To do:
Find every line in the records that holds the string "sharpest". Copy each one.

Records of robot tool calls:
** begin **

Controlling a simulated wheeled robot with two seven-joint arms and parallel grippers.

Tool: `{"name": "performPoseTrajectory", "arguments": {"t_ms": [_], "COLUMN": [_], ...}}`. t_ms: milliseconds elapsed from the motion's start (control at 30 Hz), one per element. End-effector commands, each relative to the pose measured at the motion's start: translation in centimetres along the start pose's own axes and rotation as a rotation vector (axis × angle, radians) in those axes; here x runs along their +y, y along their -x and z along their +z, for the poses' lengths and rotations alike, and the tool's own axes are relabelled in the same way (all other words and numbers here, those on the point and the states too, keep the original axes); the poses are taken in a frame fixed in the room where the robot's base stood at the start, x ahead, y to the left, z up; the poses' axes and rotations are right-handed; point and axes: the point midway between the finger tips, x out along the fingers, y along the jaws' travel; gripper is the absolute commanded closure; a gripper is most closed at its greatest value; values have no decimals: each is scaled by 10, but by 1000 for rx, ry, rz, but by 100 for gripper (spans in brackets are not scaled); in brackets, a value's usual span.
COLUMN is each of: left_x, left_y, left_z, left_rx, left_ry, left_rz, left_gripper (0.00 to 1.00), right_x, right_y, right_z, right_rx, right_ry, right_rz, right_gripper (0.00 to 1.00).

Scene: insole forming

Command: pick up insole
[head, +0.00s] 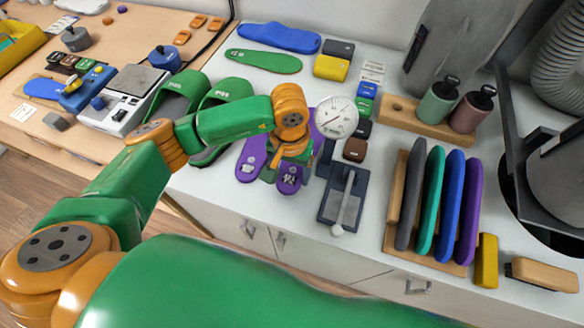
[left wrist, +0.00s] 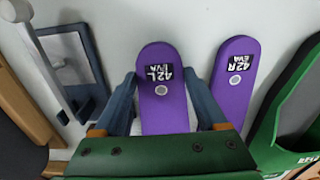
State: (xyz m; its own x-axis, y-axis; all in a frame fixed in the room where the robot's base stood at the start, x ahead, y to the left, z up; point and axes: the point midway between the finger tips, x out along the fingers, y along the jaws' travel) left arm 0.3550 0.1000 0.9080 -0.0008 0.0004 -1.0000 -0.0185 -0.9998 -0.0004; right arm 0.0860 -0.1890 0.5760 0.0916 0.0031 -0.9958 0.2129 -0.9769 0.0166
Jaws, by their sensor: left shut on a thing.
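Two purple insoles lie side by side on the white worktop. The one marked 42L (left wrist: 163,80) shows also in the head view (head: 289,181), on the side nearer the blue press. The one marked 42R (left wrist: 233,80) is beside it and also shows in the head view (head: 248,160), partly behind my arm. My left gripper (head: 293,166) is over the 42L insole and shut on it, with one blue-grey finger along each long edge in the left wrist view (left wrist: 162,102). The hand hides part of this insole. My right gripper is not in view.
A blue lever press (head: 345,200) and a round dial gauge (head: 336,118) stand close to the right of the hand. Green slides (head: 178,95) are close on the left. A wooden rack (head: 398,190) holds several upright insoles.

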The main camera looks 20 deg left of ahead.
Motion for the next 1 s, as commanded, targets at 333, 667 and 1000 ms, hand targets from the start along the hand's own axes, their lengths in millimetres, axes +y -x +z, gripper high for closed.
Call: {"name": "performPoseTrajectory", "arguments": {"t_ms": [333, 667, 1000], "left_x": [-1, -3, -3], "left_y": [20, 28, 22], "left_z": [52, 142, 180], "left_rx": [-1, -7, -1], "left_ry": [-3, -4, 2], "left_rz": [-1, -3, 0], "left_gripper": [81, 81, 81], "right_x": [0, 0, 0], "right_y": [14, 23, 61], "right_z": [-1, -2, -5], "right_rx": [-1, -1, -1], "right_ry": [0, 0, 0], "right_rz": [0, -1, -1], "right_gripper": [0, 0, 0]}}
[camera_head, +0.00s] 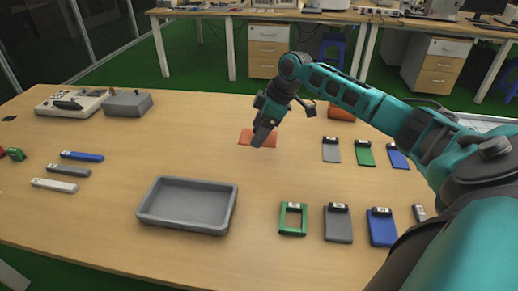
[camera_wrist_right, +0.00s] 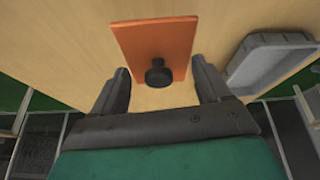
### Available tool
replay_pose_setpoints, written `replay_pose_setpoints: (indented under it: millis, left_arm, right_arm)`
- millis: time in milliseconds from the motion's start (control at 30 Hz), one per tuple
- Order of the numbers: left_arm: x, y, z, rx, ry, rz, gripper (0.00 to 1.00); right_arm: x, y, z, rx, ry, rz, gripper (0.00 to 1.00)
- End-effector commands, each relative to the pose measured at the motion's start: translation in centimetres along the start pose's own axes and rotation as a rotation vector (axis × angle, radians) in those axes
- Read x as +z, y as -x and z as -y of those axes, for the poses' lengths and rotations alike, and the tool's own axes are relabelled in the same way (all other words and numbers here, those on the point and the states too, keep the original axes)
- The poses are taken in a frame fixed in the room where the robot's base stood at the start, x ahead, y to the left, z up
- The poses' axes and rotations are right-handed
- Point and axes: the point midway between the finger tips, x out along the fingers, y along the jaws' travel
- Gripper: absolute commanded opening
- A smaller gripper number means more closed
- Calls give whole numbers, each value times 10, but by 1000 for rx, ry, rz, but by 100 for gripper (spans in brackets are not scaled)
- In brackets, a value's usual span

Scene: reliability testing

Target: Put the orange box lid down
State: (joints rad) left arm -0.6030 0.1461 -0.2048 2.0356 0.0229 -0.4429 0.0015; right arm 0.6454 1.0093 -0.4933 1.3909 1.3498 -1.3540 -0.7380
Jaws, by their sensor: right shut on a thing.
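The orange box lid (camera_head: 246,136) is a flat orange plate near the middle of the wooden table (camera_head: 200,130) in the head view. In the right wrist view the lid (camera_wrist_right: 150,38) shows a black knob (camera_wrist_right: 158,73) between my fingers. My right gripper (camera_head: 261,136) points down over the lid and is shut on it; it also shows in the right wrist view (camera_wrist_right: 162,88). The lid looks flat and at or close to table height; I cannot tell whether it touches the table. My left gripper is not in view. An orange box (camera_head: 342,112) stands partly behind my right arm.
A grey tray (camera_head: 147,211) lies front left of the lid and looks empty. Blue, grey and green flat parts lie in rows at right (camera_head: 333,150) and front (camera_head: 338,225). Slim bars (camera_head: 82,156) and a grey device (camera_head: 128,103) are at left. Table around the lid is clear.

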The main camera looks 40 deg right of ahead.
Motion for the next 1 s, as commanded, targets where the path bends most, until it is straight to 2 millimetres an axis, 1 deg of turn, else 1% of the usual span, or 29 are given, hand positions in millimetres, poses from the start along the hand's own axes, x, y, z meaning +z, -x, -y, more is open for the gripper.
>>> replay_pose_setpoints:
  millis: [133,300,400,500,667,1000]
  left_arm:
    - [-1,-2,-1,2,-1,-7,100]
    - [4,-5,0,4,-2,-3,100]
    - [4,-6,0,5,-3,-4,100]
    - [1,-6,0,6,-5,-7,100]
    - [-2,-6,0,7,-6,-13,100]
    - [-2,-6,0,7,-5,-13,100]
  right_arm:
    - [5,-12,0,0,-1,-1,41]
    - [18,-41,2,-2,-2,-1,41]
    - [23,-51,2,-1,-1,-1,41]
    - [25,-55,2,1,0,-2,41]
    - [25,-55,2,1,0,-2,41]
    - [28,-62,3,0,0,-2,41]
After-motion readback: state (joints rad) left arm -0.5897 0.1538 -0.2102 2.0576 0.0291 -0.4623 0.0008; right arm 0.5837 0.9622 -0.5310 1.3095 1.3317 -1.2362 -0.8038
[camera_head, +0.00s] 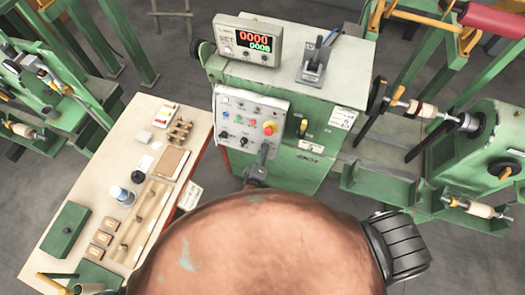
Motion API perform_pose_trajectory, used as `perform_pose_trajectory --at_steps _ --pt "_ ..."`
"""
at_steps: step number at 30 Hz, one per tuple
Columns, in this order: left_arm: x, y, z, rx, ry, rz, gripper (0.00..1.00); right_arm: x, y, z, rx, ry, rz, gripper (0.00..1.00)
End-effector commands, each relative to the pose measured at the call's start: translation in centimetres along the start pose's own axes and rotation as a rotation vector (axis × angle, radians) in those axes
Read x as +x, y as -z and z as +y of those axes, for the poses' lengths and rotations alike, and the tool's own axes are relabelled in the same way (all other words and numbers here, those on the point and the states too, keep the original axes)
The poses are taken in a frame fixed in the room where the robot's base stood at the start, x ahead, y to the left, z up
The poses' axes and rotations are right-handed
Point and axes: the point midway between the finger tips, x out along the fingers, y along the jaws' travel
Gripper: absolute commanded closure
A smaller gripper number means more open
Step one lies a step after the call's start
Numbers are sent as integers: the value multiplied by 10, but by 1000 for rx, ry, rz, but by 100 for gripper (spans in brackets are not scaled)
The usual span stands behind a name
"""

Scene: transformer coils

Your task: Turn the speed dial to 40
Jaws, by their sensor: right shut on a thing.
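The control panel (236,104) is a pale sloped box on the front of the green machine, with small knobs, lights and a red button on a yellow ring (270,128). My right gripper (263,150), dark grey, is at the panel's lower right edge. It is shut on something small there, which appears to be the speed dial, but the fingers hide it. The dial's scale and pointer are too small to read. A counter box (247,41) on top of the machine shows red digits over green ones, apparently zeros. My left gripper is not in view.
A large copper-coloured rounded shape fills the bottom middle and hides what is below. A bench (88,160) on the left holds a green box (64,230), a blue-and-white container (122,195) and small parts.

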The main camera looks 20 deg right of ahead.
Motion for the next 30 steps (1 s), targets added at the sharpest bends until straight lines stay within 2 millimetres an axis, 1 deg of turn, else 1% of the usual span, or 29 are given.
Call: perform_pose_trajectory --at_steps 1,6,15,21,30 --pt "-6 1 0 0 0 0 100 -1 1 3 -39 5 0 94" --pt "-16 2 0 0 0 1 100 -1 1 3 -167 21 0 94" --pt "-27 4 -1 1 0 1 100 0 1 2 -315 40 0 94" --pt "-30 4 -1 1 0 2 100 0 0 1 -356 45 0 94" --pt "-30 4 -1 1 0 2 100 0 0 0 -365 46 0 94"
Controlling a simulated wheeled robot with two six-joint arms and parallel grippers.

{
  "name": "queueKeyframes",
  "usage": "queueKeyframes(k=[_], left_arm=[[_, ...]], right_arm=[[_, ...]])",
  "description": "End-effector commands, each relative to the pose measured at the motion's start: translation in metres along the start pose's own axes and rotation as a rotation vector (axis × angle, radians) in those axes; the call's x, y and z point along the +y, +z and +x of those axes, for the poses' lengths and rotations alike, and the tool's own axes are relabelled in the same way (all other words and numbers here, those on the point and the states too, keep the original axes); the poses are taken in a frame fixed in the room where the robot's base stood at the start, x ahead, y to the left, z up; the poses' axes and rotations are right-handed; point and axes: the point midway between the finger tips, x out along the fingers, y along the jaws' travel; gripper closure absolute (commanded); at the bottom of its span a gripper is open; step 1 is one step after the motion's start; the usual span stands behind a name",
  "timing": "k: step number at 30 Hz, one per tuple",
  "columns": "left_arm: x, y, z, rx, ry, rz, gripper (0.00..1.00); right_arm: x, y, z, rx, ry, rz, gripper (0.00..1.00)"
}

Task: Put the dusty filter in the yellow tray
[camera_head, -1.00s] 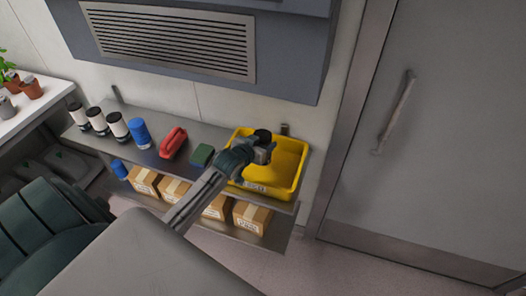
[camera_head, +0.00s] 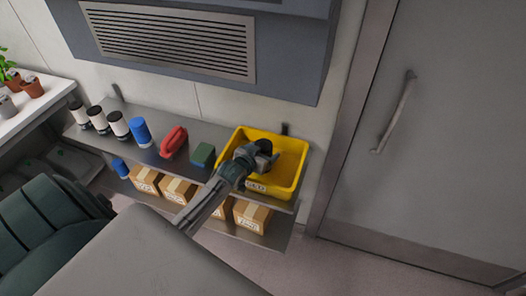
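The yellow tray (camera_head: 291,171) stands at the right end of the upper metal shelf. My left gripper (camera_head: 262,158) reaches over its left half, low between the walls. The gripper appears shut on a dark, round-topped piece (camera_head: 264,146), which I take to be the dusty filter. The fingers hide most of it, and I cannot tell whether it touches the tray floor. My right gripper is not in view.
Left of the tray on the shelf (camera_head: 185,171) are a green box (camera_head: 203,155), a red item (camera_head: 173,142), a blue cylinder (camera_head: 140,132) and several white, black-capped cylinders (camera_head: 118,126). Cardboard boxes (camera_head: 251,216) fill the lower shelf. A grey cabinet (camera_head: 297,60) overhangs behind.

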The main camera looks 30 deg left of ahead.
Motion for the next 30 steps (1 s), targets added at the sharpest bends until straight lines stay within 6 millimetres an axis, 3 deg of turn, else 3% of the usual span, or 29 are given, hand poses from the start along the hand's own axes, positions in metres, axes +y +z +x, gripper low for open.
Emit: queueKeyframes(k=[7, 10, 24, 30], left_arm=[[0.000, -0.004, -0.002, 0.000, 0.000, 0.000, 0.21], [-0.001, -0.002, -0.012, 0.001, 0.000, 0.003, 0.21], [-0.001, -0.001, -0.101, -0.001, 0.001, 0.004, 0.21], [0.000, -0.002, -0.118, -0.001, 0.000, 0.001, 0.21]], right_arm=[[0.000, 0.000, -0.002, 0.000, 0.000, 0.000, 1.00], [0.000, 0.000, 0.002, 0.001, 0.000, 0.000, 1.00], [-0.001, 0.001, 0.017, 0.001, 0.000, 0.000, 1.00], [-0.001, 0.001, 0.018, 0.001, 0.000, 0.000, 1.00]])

** end **

Correct result:
Motion for the next 30 steps (1 s), targets added at the sharpest bends until straight lines stay within 2 millimetres an axis, 1 deg of turn, else 1% of the usual span, or 29 are given.
Motion for the next 30 steps (1 s), targets added at the sharpest bends until straight lines stay within 6 millimetres an axis, 3 deg of turn, else 3% of the usual span, or 29 are given, hand poses from the start along the hand's own axes, positions in metres, axes +y +z +x, gripper low for open.

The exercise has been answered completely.